After several weeks in which the McCain campaign sought to tie Mr. Obama to William Ayers, a founder of the Weather Underground terrorism group, 64 percent of voters said that they had either read or heard something about the subject. But a majority said they were not bothered by Mr. Obama's background or past associations. Several people said in follow-up interviews that they felt that Mr. McCain's attacks on Mr. Obama were too rooted in the past, or too unconnected to the nation's major problems.
Compare and contrast these questions from the Times' actual poll. Not only do they conflate (once again) a domestic terrorist (Ayers) with a shady financier (Charles Keating of the infamous Keating Five), but leave open for debate whether Obama was "associated with Bill Ayers" at all.
61. How much have you heard or read about the allegation by the McCain campaign that Barack Obama was associated with Bill Ayers, a former member of the radical domestic group called the Weathermen - a lot, some, not much, or nothing at all?
The response (as the story noted, 64% of respondents had heard either "a lot" or "some" about the issue) indicates the controversy over Ayers has penetrated people's consciousness, despite the best efforts of the Times and the rest of the media to discourage the McCain campaign from raising the issue.
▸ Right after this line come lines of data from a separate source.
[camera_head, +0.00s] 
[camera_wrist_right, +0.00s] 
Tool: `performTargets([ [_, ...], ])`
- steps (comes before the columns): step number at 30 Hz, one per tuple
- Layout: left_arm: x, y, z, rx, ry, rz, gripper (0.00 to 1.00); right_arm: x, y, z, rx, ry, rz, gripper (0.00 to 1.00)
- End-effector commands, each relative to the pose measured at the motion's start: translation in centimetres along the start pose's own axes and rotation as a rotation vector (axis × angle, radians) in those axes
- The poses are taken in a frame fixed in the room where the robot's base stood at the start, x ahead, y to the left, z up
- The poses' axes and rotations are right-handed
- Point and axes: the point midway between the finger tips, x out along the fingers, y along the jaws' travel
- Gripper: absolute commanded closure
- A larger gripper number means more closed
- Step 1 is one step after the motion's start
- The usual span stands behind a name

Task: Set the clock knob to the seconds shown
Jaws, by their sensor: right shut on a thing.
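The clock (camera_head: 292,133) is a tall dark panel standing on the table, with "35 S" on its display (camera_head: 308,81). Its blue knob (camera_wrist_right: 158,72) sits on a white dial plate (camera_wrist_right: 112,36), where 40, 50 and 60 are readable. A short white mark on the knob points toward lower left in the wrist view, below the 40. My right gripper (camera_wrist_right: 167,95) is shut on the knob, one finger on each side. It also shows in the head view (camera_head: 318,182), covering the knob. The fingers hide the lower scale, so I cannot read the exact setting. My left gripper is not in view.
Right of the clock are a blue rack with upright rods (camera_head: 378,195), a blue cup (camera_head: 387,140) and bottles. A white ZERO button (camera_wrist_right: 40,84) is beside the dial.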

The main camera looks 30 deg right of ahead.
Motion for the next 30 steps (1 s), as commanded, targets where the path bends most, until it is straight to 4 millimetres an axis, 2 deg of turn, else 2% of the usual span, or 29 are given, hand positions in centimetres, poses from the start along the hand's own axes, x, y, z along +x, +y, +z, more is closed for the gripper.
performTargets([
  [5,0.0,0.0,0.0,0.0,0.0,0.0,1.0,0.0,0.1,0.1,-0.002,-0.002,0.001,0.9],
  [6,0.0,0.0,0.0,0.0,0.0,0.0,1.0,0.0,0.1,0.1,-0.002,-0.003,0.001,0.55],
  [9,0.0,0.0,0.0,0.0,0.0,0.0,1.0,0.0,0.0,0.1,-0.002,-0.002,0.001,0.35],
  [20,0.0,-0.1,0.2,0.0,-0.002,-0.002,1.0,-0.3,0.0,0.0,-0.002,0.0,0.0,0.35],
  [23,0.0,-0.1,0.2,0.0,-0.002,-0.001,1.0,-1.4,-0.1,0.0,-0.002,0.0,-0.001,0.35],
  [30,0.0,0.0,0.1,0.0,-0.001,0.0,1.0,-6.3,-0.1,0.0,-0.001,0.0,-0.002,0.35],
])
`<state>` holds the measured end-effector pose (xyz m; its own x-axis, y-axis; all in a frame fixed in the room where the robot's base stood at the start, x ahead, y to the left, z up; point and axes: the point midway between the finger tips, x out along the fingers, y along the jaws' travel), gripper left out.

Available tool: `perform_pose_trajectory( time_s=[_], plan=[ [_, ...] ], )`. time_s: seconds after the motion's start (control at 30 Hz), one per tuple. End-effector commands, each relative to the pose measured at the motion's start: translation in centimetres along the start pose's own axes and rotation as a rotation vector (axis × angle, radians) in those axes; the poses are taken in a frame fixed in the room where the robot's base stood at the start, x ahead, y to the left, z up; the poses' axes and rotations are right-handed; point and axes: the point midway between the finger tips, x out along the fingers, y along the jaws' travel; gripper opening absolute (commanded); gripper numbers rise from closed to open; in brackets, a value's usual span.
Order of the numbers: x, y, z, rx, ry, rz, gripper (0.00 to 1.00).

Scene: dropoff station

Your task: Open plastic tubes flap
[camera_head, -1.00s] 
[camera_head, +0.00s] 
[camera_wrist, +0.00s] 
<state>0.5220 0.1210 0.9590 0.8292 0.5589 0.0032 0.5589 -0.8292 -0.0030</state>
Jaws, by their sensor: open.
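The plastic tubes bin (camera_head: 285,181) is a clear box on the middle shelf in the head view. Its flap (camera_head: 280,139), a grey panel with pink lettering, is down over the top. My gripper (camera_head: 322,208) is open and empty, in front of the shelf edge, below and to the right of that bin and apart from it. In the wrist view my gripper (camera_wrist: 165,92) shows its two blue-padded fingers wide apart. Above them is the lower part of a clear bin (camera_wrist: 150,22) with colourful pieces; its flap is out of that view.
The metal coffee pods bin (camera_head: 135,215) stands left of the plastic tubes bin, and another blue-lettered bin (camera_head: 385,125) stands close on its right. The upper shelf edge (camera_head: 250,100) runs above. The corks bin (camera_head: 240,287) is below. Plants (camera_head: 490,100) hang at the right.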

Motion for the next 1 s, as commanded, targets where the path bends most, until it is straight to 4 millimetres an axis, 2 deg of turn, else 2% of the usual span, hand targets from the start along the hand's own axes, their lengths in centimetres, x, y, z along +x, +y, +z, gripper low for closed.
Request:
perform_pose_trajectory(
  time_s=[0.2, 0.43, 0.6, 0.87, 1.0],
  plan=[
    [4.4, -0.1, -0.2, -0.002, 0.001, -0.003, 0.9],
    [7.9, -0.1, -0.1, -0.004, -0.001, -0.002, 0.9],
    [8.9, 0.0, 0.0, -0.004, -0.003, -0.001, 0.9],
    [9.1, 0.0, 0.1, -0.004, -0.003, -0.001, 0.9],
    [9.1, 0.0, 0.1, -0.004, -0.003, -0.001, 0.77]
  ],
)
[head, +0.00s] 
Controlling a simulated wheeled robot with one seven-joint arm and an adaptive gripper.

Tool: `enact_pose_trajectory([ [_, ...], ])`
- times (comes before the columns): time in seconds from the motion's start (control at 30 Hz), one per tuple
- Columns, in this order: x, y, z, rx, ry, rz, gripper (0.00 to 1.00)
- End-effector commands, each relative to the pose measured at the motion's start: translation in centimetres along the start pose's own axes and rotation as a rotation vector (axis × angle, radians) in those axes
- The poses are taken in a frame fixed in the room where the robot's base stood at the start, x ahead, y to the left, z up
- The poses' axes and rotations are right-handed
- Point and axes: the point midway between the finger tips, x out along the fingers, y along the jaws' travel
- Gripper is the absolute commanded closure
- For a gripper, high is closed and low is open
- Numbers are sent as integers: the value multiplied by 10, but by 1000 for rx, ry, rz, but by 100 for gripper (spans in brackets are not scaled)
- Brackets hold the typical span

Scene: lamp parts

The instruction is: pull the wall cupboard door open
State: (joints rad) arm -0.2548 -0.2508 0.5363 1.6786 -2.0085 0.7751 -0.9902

Contrast the previous poll question about Ayers, in which the domestic terrorist and Obama friend is merely "alleged" by the McCain campaign to be associated with Obama, to the straightforward presentation of McCain's ties to the ancient Keating Five controversy:
63. How much have you heard or read about John McCain's involvement as one of the five senators known as the Keating Five in the savings and loan controversy in the late 1980s and early 1990s - a lot, some, not much, or nothing at all?